4. In this appeal on a perusal of the grounds, we find that there are numerous reference to M.P. Vishesh Nyayalaya Adhiniyam, 2011. The constitutionality of the said Act was not questioned before the High Court as it could not have been questioned Under Section 482 Code of Criminal Procedure. However, we may note that almost similar Acts, namely, the Orissa Special Courts Act, 2006 and the Bihar Special Courts Act, 2009, have been treated to be valid by this Court in Civil Appeal Nos. 6448-6452 of 2011 titled Yogendra Kumar Jaiswal Etc. v. State of Bihar and Ors.

5. It is contended that the grant of sanction is not an empty formality and there has to be application of mind in support of the said sanction. We have been commended to Mansukhlal Vithaldas Chauhan v. State of Gujarat MANU/SC/1303/1997MANU/SC/1303/1997 : (1997) 7 SCC 622 wherein a two-Judge Bench while dealing with grant of sanction has observed:

18. The validity of the sanction would, therefore, depend upon the material placed before the sanctioning authority and the fact that all the relevant facts, material and evidence have been considered by the sanctioning authority. Consideration implies application of mind. The order of sanction must ex facie disclose that the sanctioning authority had considered the evidence and other material placed before it. This fact can also be established by extrinsic evidence by placing the relevant files before the Court to show that all relevant facts were considered by the sanctioning authority. (See also Jaswant Singh v. State of Punjab MANU/SC/0050/1957MANU/SC/0050/1957 : AIR 1958 SC 124, and State of Bihar v. P.P. Sharma MANU/SC/0542/1992MANU/SC/0542/1992 : 1992 Supp. (1) SCC 222.)

19. Since the validity of "sanction" depends on the applicability of mind by the sanctioning authority to the facts of the case as also the material and evidence collected during investigation, it necessarily follows that the sanctioning authority has to apply its own independent mind for the generation of genuine satisfaction whether prosecution has to be sanctioned or not. The mind of the sanctioning authority should not be under pressure from any quarter nor should any external force be acting upon it to take a decision one way or the other. Since the discretion to grant or not to grant sanction vests absolutely in the sanctioning authority, its discretion should be shown to have not been affected by any extraneous consideration. If it is shown that the sanctioning authority was unable to apply its independent mind for any reason whatsoever or was under an obligation or compulsion or constraint to grant the sanction, the order will be bad for the reason that the discretion of the authority "not to sanction" was taken away and it was compelled to act mechanically to sanction the prosecution.
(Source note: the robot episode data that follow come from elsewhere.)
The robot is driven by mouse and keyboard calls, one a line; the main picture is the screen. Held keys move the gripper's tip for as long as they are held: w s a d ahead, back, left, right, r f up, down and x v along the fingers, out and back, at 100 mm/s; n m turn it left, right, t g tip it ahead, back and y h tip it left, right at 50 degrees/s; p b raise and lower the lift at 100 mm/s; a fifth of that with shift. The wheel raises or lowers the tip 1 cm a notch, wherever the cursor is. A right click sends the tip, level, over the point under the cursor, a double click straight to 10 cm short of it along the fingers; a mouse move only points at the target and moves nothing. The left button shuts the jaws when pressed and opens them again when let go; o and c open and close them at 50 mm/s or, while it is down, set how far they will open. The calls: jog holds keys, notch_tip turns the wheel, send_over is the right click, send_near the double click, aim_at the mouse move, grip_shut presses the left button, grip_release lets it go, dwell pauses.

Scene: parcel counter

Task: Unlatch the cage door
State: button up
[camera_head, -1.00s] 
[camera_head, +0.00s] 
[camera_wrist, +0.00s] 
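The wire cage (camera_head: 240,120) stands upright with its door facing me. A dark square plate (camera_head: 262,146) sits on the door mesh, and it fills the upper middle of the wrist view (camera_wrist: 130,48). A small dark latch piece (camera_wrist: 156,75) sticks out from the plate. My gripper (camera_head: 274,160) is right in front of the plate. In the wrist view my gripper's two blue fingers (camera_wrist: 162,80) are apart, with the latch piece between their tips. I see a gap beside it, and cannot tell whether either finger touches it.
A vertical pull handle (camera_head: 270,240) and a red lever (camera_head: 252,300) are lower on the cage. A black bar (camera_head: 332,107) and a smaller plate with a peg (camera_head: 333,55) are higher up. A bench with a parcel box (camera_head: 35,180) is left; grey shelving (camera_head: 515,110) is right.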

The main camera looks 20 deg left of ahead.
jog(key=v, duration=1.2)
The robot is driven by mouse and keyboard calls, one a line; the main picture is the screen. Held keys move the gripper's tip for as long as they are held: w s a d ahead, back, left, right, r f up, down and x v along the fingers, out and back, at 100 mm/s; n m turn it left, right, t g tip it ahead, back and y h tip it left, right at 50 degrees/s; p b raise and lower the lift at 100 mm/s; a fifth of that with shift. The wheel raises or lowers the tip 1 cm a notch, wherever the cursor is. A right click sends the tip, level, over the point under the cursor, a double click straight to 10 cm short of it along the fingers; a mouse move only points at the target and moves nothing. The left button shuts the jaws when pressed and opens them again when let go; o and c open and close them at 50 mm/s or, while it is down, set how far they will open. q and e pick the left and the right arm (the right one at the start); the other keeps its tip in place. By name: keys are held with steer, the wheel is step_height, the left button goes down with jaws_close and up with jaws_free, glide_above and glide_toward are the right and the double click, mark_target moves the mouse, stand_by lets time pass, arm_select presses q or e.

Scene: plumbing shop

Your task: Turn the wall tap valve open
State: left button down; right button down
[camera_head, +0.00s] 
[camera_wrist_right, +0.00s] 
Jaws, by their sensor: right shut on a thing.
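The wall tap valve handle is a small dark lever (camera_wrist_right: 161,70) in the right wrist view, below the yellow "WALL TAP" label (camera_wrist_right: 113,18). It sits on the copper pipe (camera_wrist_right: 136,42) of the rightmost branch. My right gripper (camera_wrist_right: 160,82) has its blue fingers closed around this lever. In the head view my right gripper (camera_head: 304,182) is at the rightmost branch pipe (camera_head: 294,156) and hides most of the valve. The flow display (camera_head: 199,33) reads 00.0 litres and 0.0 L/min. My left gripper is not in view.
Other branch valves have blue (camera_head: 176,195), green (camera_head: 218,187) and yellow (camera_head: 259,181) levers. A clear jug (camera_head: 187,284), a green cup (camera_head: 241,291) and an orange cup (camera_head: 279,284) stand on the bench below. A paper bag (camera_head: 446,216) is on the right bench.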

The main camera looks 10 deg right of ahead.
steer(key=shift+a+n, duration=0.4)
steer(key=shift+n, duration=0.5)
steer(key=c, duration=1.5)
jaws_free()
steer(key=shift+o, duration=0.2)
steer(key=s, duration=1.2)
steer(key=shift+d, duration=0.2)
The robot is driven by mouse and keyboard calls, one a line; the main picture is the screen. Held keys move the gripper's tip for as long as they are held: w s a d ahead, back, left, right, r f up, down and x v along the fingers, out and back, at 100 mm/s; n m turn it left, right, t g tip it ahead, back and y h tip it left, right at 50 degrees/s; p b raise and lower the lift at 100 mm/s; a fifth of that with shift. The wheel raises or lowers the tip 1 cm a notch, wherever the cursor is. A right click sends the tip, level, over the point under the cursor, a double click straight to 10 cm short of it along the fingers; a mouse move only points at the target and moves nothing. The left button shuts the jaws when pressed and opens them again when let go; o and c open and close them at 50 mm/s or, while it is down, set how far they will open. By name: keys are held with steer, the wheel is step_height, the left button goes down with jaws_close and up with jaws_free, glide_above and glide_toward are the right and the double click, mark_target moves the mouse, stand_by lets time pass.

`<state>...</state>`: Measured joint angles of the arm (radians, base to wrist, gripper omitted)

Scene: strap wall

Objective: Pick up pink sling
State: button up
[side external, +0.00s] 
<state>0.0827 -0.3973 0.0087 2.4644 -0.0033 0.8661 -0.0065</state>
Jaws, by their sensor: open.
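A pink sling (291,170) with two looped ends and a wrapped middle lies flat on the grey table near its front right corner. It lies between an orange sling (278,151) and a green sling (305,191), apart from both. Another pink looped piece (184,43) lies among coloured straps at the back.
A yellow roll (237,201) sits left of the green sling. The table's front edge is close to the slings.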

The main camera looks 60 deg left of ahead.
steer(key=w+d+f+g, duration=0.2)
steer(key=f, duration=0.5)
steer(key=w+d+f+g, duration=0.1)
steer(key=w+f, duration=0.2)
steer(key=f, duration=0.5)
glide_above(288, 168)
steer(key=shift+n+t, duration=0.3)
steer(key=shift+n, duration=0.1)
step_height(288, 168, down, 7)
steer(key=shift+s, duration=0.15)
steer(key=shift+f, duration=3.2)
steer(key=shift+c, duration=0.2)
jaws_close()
6. In State of Karnataka v. Ameerjan MANU/SC/7922/2007MANU/SC/7922/2007 : (2007) 11 SCC 273, while dealing with the grant of sanction, it has been held thus:

9. We agree that an order of sanction should not be construed in a pedantic manner. But, it is also well settled that the purpose for which an order of sanction is required to be passed should always be borne in mind. Ordinarily, the sanctioning authority is the best person to judge as to whether the public servant concerned should receive the protection under the Act by refusing to accord sanction for his prosecution or not.

10. For the aforementioned purpose, indisputably, application of mind on the part of the sanctioning authority is imperative. The order granting sanction must be demonstrative of the fact that there had been proper application of mind on the part of the sanctioning authority. We have noticed hereinbefore that the sanctioning authority had purported to pass the order of sanction solely on the basis of the report made by the Inspector General of Police, Karnataka Lokayukta. Even the said report has not been brought on record. Thus, whether in the said report, either in the body thereof or by annexing therewith the relevant documents, IG Police, Karnataka Lokayukta had placed on record the materials collected on investigation of the matter which would prima facie establish existence of evidence in regard to the commission of the offence by the public servant concerned is not evident. Ordinarily, before passing an order of sanction, the entire records containing the materials collected against the accused should be placed before the sanctioning authority. In the event, the order of sanction does not indicate application of mind as (sic to) the materials placed before the said authority before the order of sanction was passed, the same may be produced before the court to show that such materials had in fact been produced.

7. Be it noted that in the said case, the decision in Prakash Singh Badal v. State of Punjab MANU/SC/5415/2006MANU/SC/5415/2006 : (2007) 1 SCC 1 was distinguished and in that context, it has been opined:

Parkash Singh Badal (supra), therefore, is not an authority for the proposition that even when an order of sanction is held to be wholly invalid inter alia on the premise that the order is a nullity having been suffering from the vice of total non-application of mind. We, therefore, are of the opinion that the said decision cannot be said to have any application in the instant case.

8. In the case at hand, we are only concerned with validity of grant of sanction and nothing else. The only ground of attack is that there has been no application of mind. The High Court, as is demonstrable, has opined that while granting sanction a detailed reasoned judgment is not required to be passed. It has also come to hold that the authority had applied its mind. Nothing has been brought on record to substantiate that the sanction was granted in an absolutely mechanical manner.

9. In view of the aforesaid premised reasons, we are of the considered view that the sanction granted in this case does not suffer from any infirmity so as to declare it as illegal. Therefore, we are not inclined to interfere with the order passed by the High Court.

10. Resultantly, the appeal, being devoid of merit, stands dismissed.